The wise leaders from the community like JC Diwakar Reddy sensed the trouble in advance, and jumped onto the TDP bandwagon and hooked onto power by all means. The changing equations on the demographic front are certain to impact the 2019 general elections. Scales are tilting heavily in favour of the ruling TDP
Reddys, although numerically a minority group, are considered to be a political class since the pre-Independence days in Rayalaseema. When the Reddys managed to have a sway over the Congress, the Kammas, a business community mainly based in the coastal Andhra region, found an alternative outlet in the Left politics until their caste icon and matinee idol NT Rama Rao floated the Telugu Desam Party in 1983. Since then both the communities vied for power by taking refuge in the Congress and the TDP till the bifurcation of the Andhra Pradesh in 2014.
Reddys were projected as villains of the piece as much as the Congress for the division. The Reddy community lost political shelter in both the Telangana and AP with the downfall of the Congress in the 2014 general elections. The wise leaders from the community like JC Diwakar Reddy in Anantapur sensed the hidden trouble in advance, jumped onto the TDP bandwagon in the run-up to the election and hooked onto power.
A major section in the community chose to sail with the YSRC, hoping its leader Jaganmohan Reddy would protect the community’s identity like his father late YS Rajasekhara Reddy in Rayalaseema region.
A good number of leaders from the community such as N. Amarnatha Reddy, Bhuma Nagi Reddy and Ch. Adinarayana Reddy who were elected to the Assembly from the YSRC defected to TDP. They were ready to play the second fiddle to the Kamma leadership in the TDP than sailing in the Jagan’s sinking boat. Nandyal MP SPY Reddy, also once confident of YSR, set the tread for defections from the YSRC by seeking asylum in TDP soon after his election.
In the churning process, Reddy leadership at the higher level managed to be relocated as MLAs and MPs. The caste men in the lower levels felt displaced due to the NTR’s landmark decision to allot 50 per cent of reservations in gram panchayats, mandal parishad and zilla parishad. With this, Reddys seem losing grip over the grassroots politics and started migrating to nearby urban areas by diversifying into realty, contract works and the other business activities.
The diversification results in their alienation from their traditional hold over land in villages. The lands owned by them have been left to the Boyas, Yadavas, Edigas and SCs for leased cultivation. Some sections in the BCs began emerging as an economic power with the help of 50 per cent quota in the local bodies and buying lands from the Reddys in districts like Kurnool and Anantapur.
A senior executive in a government department told this writer that BCs in his village Kadivella under Emmiganuru mandal in Dhone Assembly segment purchased more than 500 acres of lands from Reddys. “When you lose hold over land, you are obviously bound to lose grip over politics also at the grassroots level,” commented Prof E Venkatesh from Department of Political Science in University of Hyderabad.
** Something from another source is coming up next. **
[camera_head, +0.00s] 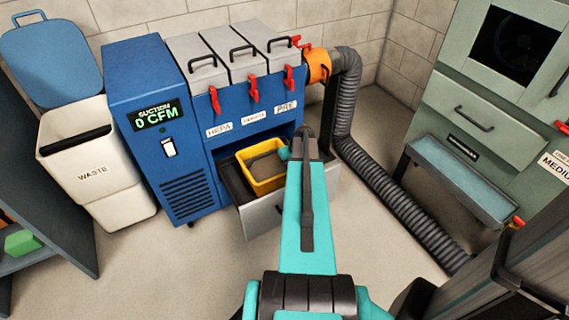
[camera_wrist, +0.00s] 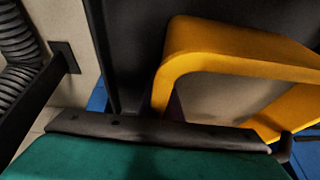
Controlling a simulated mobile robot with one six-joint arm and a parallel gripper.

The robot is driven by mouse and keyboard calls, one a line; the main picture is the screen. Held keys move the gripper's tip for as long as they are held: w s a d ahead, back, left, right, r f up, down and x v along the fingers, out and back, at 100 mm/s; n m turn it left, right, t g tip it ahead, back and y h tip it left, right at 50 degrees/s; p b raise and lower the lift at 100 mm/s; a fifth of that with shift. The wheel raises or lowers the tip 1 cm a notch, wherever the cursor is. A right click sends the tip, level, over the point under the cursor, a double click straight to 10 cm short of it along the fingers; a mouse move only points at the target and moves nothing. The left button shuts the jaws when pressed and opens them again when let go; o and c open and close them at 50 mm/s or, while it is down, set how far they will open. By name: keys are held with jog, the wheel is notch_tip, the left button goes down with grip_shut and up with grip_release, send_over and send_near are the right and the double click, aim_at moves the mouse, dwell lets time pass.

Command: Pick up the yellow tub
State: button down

The Kamma population, which is insignificant in Rayalaseema districts, undergoes demographic changes with a large number of farmers from the community from Amaravati have been buying lands in Kurnool and Anantapur districts with the `capital gains.’ “With the money they accrued by selling an acre of land in the capital region each of the Amaravati farmers is purchasing 20 acres of lands in areas like Penugonda, Anantapur and Kurnool areas,” said E Peddi Reddy of the Andhra Pradesh Rytu Sangham.
Kadapa is yet to be a preferred destination for the coastal farmers for want of proper road and rail connectivity, he said. Professor Venkatesh sees the Amaravati-Anantapur express highway, which is under progress, as a road to rapid changes in caste and demographic equations in Rayalaseema region.
The changing equations on the demographic front are certain to impact the 2019 general elections in Rayalaseema which remained as a political domain for Reddys for a long time. Scales are tilting heavily in favour of the ruling TDP.